Tree Facts & Care

Tree Facts

  •  North Carolina has an estimated 50 million Fraser Fir Christmas Trees growing on over 30,000 acres.
  • Fraser fir represents over 96% of all species grown in North Carolina.
  • Fraser fir is grown in the far Western North Carolina counties, which include Alleghany, Ashe, Avery, Buncombe, Haywood, Henderson, Jackson, Macon, Madison, Mitchell, Swain, Transylvania, Watauga and Yancey.
  • There are over 1,600 North Carolina growers.
  • The North Carolina Christmas Tree Industry is ranked second in the nation in number of trees harvested.
  • North Carolina produces over 19% of the Real Christmas Trees in the U.S.
  • The North Carolina Fraser fir has been judged the Nation’s best through a contest sponsored by the National Christmas Tree Association and chosen for the official White House Christmas tree 11 times (more than any other species)….1971, 1973, 1982, 1984, 1990, 1993, 1995, 1997, 2005, 2007 and 2008.
  • The North Carolina Fraser Fir Christmas Tree is the most popular Christmas tree in North America and is shipped into every state in the U.S. as well as the Caribbean Islands, Mexico, Canada, Bermuda, Japan and other points all over the world.
  • The North Carolina Fraser fir has soft, pleasant-to-touch needles, incomparable needle retention, long lasting aroma, and more pliable yet stronger branches for even the heaviest ornaments.
  • There are approximately 400 Choose and Cut Christmas tree farms in North Carolina.
  • Individual Christmas tree growers may sell anywhere from a few dozen trees per year to hundreds of thousands of trees per year.

Tree Care

  • You must care for your tree whether you are a retailer or consumer. Over the years, common myths and other misconceptions over the care and handling of cut Christmas trees have resulted in wasted trees, reduced tree quality, poor tree care and sometimes dissatisfied customers. Also, recent trends of setting trees up earlier during the holiday season increases the chances the trees will not meet consumer expectations of quality during the entire display period unless the trees have proper care. The market is demanding more NC grown Fraser Firs each year… Why?
  • Families are discovering Fraser Fir’s resistance to shipping stress and temperature fluctuations, its excellent needle retention, the wonderful fresh-cut aroma, and a deeper green color make it perhaps the nation’s premier Christmas tree.

Consumer Care

Do all species keep equally well after harvest?
Certain species simply last longer and remain fresh much longer than others.
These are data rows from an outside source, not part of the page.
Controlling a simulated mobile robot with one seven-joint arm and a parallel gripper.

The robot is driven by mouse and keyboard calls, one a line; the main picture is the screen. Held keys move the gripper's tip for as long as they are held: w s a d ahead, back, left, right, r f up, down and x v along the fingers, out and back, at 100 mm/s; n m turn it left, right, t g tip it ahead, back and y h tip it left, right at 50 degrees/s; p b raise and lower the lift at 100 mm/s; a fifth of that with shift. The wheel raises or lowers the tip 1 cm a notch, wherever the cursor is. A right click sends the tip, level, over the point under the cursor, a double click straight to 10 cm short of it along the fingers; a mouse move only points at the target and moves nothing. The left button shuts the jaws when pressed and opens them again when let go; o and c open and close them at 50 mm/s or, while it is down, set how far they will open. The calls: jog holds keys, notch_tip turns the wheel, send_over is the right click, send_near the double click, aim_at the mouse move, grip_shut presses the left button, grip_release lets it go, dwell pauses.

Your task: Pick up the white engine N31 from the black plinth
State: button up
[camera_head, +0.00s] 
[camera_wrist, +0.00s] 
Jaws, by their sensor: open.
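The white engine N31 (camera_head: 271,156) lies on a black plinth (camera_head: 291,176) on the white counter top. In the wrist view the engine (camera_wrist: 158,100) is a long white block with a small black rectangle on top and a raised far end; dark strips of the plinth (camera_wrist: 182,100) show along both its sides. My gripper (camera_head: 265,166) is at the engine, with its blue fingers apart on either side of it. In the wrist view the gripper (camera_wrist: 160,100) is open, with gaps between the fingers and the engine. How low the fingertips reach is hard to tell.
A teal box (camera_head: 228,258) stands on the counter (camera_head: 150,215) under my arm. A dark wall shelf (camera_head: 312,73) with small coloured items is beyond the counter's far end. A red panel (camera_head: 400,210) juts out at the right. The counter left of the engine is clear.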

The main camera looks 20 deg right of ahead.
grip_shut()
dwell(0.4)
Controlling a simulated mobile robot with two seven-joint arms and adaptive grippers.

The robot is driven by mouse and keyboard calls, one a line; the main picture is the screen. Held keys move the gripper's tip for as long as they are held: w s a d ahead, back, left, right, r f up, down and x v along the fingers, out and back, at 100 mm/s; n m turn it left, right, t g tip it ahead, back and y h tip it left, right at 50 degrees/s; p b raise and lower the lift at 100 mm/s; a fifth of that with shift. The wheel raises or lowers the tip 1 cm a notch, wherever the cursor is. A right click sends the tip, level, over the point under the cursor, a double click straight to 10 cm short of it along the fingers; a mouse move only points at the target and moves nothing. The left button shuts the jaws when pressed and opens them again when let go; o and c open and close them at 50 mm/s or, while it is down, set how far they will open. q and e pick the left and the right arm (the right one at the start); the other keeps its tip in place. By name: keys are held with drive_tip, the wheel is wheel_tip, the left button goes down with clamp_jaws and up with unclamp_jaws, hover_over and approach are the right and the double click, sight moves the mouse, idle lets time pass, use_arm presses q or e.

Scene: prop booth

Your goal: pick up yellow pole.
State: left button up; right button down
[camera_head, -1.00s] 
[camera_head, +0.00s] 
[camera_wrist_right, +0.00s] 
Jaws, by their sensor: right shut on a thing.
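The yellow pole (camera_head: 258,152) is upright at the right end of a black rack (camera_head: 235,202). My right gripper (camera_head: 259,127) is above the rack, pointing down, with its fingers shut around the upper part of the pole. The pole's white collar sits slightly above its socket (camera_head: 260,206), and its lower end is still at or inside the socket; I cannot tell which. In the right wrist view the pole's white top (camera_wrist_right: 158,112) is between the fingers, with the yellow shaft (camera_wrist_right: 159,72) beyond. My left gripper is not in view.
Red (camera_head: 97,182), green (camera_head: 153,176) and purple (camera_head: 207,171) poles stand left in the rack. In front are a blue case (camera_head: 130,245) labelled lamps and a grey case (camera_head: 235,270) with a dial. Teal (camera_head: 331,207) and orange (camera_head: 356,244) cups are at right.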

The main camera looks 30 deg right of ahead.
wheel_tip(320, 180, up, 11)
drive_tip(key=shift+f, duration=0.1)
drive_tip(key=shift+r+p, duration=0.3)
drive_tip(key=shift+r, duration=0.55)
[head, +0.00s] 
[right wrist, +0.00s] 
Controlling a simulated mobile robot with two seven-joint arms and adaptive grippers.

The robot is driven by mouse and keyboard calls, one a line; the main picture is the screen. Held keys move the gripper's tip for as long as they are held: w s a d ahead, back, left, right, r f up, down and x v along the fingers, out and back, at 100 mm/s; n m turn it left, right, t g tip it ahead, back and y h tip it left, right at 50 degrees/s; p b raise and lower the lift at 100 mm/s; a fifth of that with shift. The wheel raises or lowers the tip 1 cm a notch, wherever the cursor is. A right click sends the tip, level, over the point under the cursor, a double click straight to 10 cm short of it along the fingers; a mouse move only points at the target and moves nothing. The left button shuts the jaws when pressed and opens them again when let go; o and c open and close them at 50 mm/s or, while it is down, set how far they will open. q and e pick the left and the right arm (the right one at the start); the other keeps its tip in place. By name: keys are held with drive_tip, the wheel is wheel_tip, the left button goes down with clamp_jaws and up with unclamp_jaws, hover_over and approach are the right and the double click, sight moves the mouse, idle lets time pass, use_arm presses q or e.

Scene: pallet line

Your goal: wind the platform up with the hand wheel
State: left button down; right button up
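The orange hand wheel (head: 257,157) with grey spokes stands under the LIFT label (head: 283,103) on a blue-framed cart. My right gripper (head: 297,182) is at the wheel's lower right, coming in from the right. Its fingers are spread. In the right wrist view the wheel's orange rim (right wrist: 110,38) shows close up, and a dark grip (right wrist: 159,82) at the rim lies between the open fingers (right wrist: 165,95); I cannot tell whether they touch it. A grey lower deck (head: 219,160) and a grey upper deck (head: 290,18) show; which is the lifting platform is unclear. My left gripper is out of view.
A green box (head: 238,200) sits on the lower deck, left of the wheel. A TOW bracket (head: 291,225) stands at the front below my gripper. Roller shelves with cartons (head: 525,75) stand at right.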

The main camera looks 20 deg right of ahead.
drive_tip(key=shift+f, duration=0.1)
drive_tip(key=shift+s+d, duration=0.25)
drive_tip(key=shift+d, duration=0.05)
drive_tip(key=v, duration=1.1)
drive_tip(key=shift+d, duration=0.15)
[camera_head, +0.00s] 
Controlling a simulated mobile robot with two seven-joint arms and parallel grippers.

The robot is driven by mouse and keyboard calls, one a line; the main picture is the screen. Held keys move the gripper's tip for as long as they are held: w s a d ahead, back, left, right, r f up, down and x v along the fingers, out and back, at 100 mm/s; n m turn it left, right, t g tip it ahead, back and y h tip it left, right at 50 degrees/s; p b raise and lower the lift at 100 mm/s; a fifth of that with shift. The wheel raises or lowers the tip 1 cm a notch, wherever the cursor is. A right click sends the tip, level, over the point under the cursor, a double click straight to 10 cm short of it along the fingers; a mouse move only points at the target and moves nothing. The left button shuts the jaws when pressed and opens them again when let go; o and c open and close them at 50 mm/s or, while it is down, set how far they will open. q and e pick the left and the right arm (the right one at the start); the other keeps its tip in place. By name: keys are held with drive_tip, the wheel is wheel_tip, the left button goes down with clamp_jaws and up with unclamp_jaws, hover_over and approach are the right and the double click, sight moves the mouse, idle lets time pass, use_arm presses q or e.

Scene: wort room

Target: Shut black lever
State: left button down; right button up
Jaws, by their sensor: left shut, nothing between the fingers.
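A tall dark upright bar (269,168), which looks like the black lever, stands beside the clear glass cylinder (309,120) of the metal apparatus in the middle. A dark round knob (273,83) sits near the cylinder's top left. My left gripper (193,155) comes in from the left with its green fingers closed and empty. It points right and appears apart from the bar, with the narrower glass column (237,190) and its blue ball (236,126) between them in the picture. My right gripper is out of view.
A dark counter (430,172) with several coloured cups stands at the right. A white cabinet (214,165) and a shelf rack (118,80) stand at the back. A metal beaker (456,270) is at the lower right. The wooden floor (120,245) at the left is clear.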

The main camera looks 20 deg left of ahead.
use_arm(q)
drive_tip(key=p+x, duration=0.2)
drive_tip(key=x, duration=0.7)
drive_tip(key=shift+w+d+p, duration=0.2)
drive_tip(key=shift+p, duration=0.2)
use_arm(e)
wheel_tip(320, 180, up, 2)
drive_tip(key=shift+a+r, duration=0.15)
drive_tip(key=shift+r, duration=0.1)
Some of the best are the North Carolina Fraser fir, Balsam fir, Scotch pine and Douglas-fir. Regardless of species, consumers must make the final judgment of quality by looking at, touching, feeling, smelling and shaking the tree.
How much of the trunk should be cut off before setting up the tree?
Removing a thin disk (1/4 to 1/2 inch) off the trunk before placing the tree in a water holding stand is all that is needed. It is always a good practice to make a new cut before putting the tree into the stand.
What is the minimum amount of water a tree stand should hold?
As a general rule, a tree can use up to a quart of water per day for each inch of stem diameter. The warmer the temperature and the lower the relative humidity where the tree is displayed, the greater the amount of water required by the tree.
If the base of the trunk has a split, will this affect the quality of the tree?
It should not affect the ability of the tree to take up water, assuming a fresh cut is made on the base, nor have any effect on how long the tree lasts after it is displayed.

Christmas Tree Safety

Be Safe With Your Tree

Christmas trees do not start fires, people do! Here are some helpful hints so that you and your family can enjoy the Christmas season and your Fraser fir tree to the fullest.

  • Check all electric lights and connections before decorating. Don’t use any lights      with worn or frayed cords.
  • NEVER use lighted candles on your tree.
  • Don’t overload the electrical outlets.
  • Place your tree away from fireplaces, radiators, television sets, and other heat sources.  These elements can prematurely dry out your tree.
  • Always make sure that your tree has plenty of water to prevent drying.
  • ALWAYS turn off all decorations before going to bed at night or anytime that you leave home.

Sensible precautions like these will help you and your family have a safe and happy holiday season. Remember that it is not the trees that cause the fires!